*Exercise objective*:
The required output is the block of lines from the line with "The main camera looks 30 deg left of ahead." to the line with "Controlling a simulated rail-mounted", endpoints included and pictures omitted.

--- BEGIN Data lines ---

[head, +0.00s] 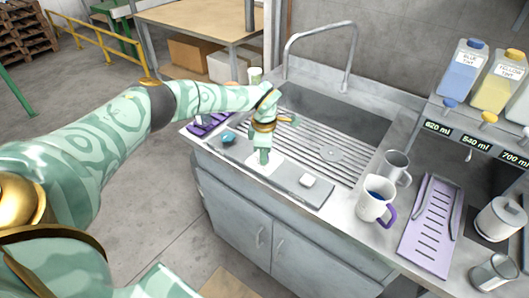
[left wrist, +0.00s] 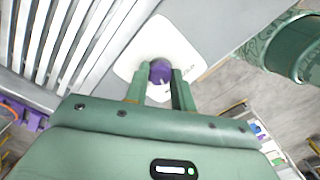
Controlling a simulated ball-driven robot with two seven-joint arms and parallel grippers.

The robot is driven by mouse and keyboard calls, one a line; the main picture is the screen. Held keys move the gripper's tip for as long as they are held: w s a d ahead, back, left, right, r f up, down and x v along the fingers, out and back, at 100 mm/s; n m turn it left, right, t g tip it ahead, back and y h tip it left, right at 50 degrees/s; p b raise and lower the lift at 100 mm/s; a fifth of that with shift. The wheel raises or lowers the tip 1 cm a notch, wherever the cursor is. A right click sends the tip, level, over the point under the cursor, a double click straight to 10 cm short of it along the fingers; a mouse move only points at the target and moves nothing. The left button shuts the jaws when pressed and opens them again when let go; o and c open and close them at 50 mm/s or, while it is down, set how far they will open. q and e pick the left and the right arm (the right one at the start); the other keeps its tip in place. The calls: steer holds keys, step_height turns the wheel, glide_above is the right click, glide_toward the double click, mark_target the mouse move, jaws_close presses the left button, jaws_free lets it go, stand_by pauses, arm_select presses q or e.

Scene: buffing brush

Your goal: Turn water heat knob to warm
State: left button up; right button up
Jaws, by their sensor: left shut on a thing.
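A purple round knob (left wrist: 160,72) sits on a white plate (left wrist: 143,42) on the grey front ledge of the sink counter. In the head view the white plate (head: 254,168) shows around my left gripper (head: 264,158), which hides the knob there. My left gripper points down onto the plate. In the left wrist view its two green fingers (left wrist: 161,80) are shut on the knob, one on each side. A mark is printed on the plate beside the knob, but it is too small to read. My right gripper is not in view.
A sink with a ribbed drain rack (head: 300,140) and a tall faucet (head: 318,30) lies behind the ledge. A purple-handled mug (head: 373,205) and purple tray (head: 428,225) stand right.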

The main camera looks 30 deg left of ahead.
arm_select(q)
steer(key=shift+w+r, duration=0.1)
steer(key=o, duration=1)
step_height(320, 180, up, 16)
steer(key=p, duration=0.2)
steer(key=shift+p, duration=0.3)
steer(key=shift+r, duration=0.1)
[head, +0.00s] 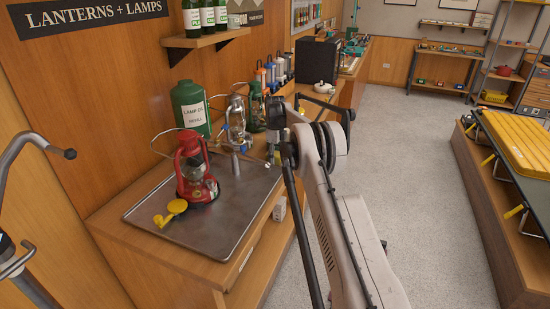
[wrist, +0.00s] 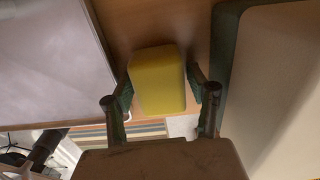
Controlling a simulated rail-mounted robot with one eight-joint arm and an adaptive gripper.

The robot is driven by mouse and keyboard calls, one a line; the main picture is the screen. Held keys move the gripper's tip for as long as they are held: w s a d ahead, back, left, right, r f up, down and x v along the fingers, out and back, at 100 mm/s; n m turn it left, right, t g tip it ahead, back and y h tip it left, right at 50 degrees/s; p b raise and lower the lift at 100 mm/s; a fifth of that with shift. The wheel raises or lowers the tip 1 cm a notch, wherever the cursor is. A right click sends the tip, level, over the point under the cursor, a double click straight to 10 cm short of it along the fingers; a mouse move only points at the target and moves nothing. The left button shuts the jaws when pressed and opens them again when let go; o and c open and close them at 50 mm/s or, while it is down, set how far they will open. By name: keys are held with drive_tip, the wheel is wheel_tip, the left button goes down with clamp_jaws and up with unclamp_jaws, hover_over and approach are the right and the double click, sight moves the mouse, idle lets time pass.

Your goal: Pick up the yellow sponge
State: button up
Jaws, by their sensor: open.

--- END Data lines ---

*Output for this task*:
The main camera looks 30 deg left of ahead.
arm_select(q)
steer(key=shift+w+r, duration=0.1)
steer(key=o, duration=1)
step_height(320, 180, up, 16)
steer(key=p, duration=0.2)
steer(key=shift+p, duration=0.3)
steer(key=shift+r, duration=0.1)
[head, +0.00s] 
[wrist, +0.00s] 
Controlling a simulated rail-mounted robot with one eight-joint arm and an adaptive gripper.

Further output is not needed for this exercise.